Perturbed periodic systems, e. g. crystalline solids subjected to an external electromagnetic field or slowly modulated photonic crystals, possess two scales. In a crystalline solid, the microscopic scale is given by the crystal lattice, whereas the macroscopic scale is defined by the externally applied electromagnetic field which drives the current.
For those I have derived effective tight-binding models, assuming the system is at zero temperature — a choice of state. These tight-binding operators are much simpler to analyze as they discretize space and allow the particle to hop from one unit cell to another.
Alternatively, one can derive effective semiclassical equations of motion, where properties of the full operator enter into the hamiltonian equations of motion. In photonic crystals, this leads to ray optics equations with the help of semiclassical techniques. Mathematically, this is done with a (magnetic) pseudodifferential calculus for equivariant (“periodic up to a phase”) operator-valued functions.
Semiclassical Dynamics for Dissipative and Open Systems: A Pseudodifferential Calculus for Super Operators
Recently, my interest has turned to deriving semiclassical dynamics for dissipative and open systems. While the form of the quantum evolution equations has been well-understood for 50 years, there is no uniformly accepted mathematical framework for dissipative classical dynamics (akin to hamiltonian mechanics, which builds on symplectic geometry).
As a starting point Gihyun Lee and I have introduced the notion of magnetic pseudodifferential super operator, operators that act on other operators, and we plan on using the semiclassical limit as a way to decide which is the right mathematical structure for the classical equations.
Quantum-Wave Analogies: Mathematics Enforces Conceptual Clarity
Viewing different physical theories through a mathematical lens makes it easier to spot commonalities and adapt techniques from one field to another. What differentiates mathematical physics from applied mathematics, though, is the conceptual rigor that is necessary to correctly interpret the same mathematical results in the context of different physical theories. One specific instance are similarities between quantum mechanics and classical wave equations for e. g. electromagnetic or acoustic waves. I am interested in making such quantum-wave analogies conceptually and mathematically precise.

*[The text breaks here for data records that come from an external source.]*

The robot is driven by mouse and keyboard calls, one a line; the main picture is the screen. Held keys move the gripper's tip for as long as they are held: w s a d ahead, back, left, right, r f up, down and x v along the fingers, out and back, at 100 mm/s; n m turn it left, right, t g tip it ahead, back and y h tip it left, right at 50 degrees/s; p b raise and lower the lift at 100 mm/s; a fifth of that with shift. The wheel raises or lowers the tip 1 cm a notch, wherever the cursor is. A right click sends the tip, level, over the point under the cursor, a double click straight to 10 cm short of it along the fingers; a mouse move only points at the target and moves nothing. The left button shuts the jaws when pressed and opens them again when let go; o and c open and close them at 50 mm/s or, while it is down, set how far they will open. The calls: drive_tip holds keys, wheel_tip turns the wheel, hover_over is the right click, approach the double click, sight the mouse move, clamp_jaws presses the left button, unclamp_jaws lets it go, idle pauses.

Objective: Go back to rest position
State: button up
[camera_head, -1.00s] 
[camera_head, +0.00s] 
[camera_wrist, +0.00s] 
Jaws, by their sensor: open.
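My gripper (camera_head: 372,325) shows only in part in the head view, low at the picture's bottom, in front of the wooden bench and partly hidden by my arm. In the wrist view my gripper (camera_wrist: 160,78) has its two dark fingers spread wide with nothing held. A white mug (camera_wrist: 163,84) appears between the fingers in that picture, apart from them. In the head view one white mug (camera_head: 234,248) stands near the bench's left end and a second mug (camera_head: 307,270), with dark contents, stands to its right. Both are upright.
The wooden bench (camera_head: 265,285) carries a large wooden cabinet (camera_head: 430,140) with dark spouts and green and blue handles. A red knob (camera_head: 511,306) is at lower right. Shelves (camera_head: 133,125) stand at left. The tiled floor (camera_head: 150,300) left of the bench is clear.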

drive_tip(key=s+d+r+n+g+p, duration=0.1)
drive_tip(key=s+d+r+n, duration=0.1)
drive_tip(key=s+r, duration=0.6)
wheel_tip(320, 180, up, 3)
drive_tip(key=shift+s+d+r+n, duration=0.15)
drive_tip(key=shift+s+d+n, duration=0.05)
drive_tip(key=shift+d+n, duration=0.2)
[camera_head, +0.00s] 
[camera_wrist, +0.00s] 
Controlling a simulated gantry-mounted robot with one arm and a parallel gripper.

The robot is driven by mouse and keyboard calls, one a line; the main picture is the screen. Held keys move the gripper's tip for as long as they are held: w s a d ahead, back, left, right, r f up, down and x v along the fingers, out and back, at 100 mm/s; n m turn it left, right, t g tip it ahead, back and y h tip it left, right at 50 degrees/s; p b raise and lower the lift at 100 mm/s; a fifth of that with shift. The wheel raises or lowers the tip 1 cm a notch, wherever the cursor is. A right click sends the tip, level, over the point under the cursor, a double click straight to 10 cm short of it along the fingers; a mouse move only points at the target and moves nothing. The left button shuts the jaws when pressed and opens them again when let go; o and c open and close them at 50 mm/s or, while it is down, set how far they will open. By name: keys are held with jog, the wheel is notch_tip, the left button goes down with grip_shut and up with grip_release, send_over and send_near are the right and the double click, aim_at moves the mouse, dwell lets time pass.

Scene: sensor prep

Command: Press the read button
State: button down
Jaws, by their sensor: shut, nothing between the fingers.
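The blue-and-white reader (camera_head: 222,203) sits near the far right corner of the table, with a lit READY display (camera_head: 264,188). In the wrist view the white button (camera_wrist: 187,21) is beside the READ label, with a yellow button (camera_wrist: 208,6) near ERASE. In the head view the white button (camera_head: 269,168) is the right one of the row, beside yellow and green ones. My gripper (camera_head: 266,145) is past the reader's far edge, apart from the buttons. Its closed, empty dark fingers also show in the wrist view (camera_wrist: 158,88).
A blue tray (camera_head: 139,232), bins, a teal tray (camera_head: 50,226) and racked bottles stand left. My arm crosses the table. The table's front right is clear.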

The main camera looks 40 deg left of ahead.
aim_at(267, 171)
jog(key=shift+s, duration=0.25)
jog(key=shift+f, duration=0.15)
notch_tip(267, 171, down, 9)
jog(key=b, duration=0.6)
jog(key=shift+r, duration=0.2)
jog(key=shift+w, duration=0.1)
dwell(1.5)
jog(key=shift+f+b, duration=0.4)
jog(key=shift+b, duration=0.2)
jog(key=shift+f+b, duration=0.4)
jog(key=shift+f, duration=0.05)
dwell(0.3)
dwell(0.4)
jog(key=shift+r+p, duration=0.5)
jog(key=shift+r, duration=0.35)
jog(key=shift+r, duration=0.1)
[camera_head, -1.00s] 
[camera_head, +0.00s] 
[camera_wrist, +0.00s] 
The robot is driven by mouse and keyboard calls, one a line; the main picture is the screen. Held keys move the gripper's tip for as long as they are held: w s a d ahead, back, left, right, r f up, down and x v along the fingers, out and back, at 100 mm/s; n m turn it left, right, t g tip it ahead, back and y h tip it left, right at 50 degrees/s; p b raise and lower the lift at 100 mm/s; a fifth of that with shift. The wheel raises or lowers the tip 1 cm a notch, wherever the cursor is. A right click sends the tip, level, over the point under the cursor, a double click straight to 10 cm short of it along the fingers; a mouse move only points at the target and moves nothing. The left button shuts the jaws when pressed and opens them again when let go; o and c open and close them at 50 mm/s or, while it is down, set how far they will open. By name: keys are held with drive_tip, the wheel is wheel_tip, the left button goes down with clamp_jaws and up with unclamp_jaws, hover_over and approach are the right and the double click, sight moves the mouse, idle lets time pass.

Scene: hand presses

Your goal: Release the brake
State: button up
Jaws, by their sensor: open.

Mathematically speaking, (perturbed) periodic Schrödinger and (perturbed) periodic Maxwell-type operators can be treated with the same mathematical techniques, which allows us to apply techniques initially developed for quantum mechanics to classical electromagnetism in media. A proper understanding of the physics is necessary to formalize the analogy between quantum mechanics and classical waves. To name two differences, electromagnetic fields are directly accessible to measurement whereas the quantum wave function — as a matter of principle — is not. A second is that classical fields are real-valued, which leads to an unbreakable constraint in the complexified equations. This amounts to removing superfluous, unphysical degrees of freedom.
Making these analogies mathematically precise opens the door to realizing many phenomena first proposed for quantum systems with electromagnetic and other classical waves. Ray optics equations emerge from Maxwell's equations via the same mathematical mechanism as classical mechanics can be derived from quantum mechanics. From the point of view of physics, this opens the door to realizing proof-of-principles experiments with classical waves, which might be difficult or impossible to realize with quantum systems. One of the reasons is that periodic media for classical waves can be engineered to have certain properties and fabricated with modern methods.
At the Intersection of Analysis and Algebra: Topological Phenomena
One such quantum-wave analogy I have work on since 2012 are topological phenomena in classical waves. This has first been proposed by Raghu and Haldane in 2005 (published in 2008), then experimentally verified by Joannopoulos and Soljacic in 2009. The idea behind topological phenomena is that discrete symmetries enforce certain phase relationships, which need to be met. These tend to be very robust under perturbations, a feature that makes them very useful in applications.
In the long term, I aim to prove the bulk-boundary correspondence for Maxwell's equations and other classical wave equations. Even though these have simply been accepted by the physics community, mathematically, there has been no proof due to the behavior of very long-wavelength waves. Partial results include a bulk classification and an understanding of the effective dynamics. These ideas have been extended to dynamically stable BdG systems.
A Modern Take on Linear Response Theory
Also the analytic-algebraic framework for linear response theory developed with Giuseppe De Nittis lives in the intersection of analysis and algebra. It can be used to obtain macroscopic conductivity properties for many microscopic quantum mechanical models. Concretely, we apply an electric field E to drive a current through a sample and add control parameters such as temperature and an externally applied magnetic field B. This linear response formalism allows us to justify this “Taylor expansion” in |E|.
Thanks to its grounding in algebra, our formalism is very flexible, it can be applied to discrete and continuous models and incorporate effects of disorder. On the other, we obtain very precise hypotheses posed in the language of analysis that one needs to check.